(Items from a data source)
-=-=-=-=-
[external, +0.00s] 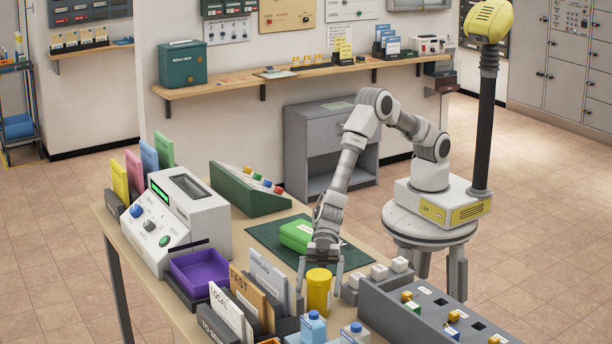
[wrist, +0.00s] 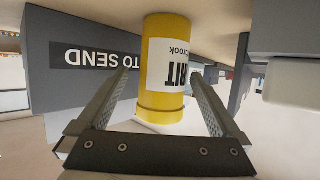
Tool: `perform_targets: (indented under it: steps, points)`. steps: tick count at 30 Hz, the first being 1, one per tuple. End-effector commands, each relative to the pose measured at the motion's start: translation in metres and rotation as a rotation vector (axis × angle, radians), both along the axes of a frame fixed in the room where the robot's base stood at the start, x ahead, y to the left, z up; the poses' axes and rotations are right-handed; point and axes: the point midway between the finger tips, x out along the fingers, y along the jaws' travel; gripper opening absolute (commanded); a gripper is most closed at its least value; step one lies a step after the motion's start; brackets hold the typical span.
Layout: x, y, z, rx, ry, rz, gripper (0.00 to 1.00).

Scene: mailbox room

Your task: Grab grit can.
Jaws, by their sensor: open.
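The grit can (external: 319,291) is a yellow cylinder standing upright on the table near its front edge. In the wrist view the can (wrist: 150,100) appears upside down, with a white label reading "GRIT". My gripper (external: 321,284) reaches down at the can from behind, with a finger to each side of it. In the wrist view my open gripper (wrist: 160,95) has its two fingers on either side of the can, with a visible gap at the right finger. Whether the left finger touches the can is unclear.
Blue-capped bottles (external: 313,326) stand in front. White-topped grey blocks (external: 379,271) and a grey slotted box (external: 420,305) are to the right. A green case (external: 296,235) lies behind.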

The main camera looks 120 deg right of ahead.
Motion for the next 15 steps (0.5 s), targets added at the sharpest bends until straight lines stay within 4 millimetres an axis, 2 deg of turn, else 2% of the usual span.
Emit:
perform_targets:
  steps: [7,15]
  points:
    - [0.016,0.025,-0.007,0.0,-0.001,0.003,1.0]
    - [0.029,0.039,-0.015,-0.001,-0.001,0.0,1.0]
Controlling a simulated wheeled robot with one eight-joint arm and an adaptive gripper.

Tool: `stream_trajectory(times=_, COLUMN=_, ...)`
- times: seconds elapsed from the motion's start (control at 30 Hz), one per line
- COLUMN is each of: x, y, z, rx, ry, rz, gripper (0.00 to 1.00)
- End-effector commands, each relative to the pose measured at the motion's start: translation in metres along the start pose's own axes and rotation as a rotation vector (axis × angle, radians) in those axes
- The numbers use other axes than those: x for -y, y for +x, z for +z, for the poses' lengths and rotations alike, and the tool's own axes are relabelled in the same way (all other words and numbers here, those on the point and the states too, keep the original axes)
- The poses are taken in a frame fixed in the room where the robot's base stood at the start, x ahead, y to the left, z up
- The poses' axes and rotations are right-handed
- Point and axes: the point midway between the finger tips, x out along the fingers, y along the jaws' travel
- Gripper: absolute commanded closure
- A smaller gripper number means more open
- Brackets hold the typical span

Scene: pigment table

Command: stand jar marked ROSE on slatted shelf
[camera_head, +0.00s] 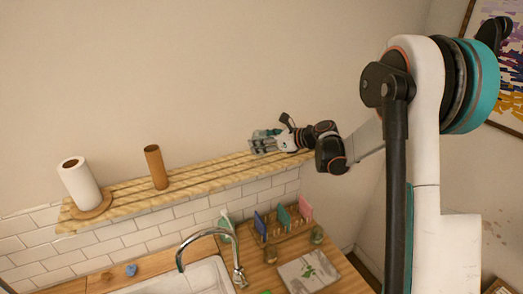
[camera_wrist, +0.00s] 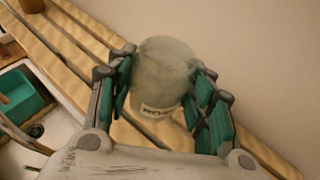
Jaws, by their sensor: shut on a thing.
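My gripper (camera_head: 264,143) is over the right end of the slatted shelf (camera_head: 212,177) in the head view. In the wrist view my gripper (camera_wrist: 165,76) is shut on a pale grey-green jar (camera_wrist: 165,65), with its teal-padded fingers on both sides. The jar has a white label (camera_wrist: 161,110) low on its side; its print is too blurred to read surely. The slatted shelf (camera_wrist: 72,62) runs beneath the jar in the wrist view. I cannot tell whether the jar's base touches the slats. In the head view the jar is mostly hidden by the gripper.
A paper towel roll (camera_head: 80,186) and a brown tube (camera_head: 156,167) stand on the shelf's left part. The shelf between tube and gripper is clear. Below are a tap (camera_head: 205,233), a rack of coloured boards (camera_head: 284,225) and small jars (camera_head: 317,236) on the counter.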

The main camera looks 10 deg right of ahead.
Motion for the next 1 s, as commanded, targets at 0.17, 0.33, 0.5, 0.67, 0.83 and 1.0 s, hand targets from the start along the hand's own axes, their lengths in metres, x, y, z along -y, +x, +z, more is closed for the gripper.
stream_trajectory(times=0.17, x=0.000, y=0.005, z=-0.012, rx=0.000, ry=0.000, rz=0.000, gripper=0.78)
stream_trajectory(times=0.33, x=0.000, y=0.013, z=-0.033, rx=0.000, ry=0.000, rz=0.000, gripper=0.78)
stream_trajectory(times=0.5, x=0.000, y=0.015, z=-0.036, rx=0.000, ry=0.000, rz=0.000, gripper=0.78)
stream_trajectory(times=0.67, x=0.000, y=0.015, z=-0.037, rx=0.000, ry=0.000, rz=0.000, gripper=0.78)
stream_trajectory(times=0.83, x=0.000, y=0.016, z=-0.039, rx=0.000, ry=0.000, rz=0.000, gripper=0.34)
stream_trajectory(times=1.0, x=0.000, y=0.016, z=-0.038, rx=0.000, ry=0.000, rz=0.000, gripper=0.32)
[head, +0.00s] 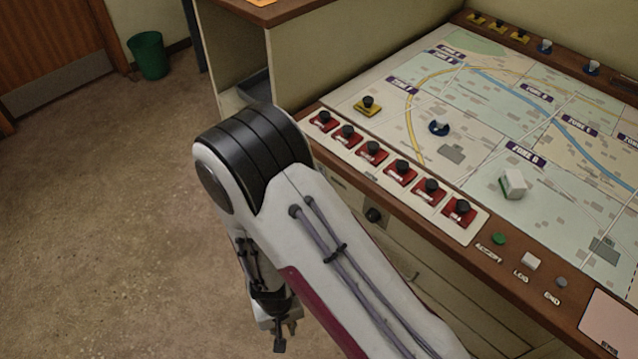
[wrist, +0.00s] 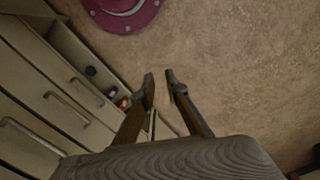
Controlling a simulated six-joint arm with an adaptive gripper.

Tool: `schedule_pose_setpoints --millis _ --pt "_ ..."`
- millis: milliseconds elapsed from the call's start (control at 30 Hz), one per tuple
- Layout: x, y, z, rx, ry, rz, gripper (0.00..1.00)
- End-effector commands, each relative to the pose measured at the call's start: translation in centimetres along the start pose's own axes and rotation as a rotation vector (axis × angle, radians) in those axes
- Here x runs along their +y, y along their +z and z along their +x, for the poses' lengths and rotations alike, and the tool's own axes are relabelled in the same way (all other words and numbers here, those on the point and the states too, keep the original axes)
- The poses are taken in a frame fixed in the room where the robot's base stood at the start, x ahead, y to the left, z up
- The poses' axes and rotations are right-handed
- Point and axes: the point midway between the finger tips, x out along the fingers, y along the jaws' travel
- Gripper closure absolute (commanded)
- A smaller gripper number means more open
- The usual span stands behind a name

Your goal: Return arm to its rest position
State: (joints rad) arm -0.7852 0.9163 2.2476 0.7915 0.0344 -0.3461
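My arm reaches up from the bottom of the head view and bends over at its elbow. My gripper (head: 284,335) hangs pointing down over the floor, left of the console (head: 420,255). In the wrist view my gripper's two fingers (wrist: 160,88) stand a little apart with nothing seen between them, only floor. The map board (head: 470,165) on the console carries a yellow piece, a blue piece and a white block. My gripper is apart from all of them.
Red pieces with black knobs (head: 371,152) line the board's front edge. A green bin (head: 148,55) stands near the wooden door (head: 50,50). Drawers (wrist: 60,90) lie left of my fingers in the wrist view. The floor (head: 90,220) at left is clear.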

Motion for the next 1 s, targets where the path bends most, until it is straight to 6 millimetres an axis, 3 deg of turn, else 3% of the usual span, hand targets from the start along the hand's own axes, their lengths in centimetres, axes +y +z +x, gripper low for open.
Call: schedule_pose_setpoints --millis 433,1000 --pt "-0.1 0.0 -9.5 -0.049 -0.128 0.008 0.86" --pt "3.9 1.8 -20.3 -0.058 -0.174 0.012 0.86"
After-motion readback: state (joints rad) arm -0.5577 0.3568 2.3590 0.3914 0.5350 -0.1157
-=-=-=-=-
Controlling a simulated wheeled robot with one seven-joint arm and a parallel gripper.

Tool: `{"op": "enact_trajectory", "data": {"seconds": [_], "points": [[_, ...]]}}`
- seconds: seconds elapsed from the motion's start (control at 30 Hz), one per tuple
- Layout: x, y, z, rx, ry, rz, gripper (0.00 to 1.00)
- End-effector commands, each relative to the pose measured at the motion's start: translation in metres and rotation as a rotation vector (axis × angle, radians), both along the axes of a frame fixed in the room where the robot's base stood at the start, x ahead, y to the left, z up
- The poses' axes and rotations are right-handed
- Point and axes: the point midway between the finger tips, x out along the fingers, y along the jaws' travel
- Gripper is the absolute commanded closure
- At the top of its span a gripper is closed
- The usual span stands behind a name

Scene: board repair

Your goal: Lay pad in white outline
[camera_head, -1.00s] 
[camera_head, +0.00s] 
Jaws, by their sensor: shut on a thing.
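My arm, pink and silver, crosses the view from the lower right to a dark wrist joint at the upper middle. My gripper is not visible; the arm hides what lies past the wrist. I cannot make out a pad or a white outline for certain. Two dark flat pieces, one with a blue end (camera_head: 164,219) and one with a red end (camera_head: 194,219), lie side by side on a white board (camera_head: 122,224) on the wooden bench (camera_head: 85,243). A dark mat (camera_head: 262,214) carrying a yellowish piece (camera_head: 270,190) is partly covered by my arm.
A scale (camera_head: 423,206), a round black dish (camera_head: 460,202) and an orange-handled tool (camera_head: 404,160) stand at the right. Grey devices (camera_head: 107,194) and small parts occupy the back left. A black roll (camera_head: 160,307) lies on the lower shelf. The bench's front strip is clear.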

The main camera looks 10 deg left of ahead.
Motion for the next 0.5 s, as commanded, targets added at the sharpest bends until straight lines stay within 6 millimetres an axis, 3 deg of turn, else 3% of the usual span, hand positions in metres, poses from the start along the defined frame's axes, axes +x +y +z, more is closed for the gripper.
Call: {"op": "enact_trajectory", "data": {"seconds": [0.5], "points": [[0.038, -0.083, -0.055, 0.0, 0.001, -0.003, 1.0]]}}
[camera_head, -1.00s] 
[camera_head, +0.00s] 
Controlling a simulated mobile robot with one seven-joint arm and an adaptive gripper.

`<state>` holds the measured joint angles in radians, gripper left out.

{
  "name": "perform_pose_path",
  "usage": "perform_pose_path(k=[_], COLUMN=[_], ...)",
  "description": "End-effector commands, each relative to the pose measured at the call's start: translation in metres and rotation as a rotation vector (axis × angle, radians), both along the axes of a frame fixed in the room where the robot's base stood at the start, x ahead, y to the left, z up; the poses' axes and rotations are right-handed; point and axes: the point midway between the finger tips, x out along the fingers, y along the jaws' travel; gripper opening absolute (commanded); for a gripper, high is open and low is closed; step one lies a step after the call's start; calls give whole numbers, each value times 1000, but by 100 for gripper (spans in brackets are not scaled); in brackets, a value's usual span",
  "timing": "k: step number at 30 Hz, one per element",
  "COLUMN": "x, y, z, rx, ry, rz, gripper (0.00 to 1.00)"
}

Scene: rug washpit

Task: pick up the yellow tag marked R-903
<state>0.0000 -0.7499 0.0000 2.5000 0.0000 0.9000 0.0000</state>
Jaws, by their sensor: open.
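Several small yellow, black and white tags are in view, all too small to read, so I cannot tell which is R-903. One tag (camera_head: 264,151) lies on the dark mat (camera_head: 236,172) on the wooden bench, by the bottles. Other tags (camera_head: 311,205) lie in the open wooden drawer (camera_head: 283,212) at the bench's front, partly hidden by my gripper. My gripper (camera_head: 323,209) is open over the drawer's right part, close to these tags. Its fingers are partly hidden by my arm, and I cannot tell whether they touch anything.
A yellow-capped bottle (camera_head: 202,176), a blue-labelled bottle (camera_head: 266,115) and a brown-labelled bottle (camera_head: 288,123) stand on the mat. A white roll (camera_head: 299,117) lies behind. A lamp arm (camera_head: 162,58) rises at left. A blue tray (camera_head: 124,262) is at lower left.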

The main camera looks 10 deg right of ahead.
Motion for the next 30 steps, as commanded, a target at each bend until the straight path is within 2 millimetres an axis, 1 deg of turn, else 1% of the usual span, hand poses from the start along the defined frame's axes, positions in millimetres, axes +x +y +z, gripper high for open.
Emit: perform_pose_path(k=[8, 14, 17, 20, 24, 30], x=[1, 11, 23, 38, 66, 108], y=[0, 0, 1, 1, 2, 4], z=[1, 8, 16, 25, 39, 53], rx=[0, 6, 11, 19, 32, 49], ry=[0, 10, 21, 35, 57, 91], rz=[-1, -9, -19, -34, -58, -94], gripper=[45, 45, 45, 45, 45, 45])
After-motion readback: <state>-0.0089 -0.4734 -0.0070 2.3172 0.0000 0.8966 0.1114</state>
-=-=-=-=-
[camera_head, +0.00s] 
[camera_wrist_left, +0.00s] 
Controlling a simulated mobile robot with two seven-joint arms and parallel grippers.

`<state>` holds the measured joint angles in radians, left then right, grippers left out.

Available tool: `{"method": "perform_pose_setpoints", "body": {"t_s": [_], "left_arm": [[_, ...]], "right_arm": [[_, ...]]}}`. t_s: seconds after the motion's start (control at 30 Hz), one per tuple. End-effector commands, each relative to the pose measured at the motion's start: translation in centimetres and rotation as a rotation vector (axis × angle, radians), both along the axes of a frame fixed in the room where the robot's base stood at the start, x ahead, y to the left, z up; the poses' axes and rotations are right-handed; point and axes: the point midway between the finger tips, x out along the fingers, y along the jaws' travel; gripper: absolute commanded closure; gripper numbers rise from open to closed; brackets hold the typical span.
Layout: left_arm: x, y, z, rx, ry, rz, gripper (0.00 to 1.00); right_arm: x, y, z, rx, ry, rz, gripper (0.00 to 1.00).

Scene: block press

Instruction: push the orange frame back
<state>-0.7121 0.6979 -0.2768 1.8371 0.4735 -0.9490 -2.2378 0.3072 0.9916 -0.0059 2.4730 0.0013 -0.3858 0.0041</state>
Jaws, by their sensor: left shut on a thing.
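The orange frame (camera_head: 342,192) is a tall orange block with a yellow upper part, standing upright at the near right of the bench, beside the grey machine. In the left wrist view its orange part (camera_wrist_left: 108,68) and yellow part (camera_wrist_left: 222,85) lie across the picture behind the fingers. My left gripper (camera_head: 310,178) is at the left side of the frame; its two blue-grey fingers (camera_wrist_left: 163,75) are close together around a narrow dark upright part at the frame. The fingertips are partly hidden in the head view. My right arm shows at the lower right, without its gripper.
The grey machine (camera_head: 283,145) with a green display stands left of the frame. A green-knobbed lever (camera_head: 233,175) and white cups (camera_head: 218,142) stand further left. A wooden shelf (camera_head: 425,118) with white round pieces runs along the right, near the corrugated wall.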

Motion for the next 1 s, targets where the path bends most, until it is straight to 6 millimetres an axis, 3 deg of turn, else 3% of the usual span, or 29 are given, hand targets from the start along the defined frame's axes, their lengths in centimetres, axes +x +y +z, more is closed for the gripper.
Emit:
-=-=-=-=-
Requirements
Using the data above, extract exactly the lines from the one containing "Command: stand jar" through the one containing "[camera_wrist, +0.00s]". Pictures are left out.

Task response
Command: stand jar marked ROSE on slatted shelf
[camera_head, +0.00s] 
[camera_wrist, +0.00s] 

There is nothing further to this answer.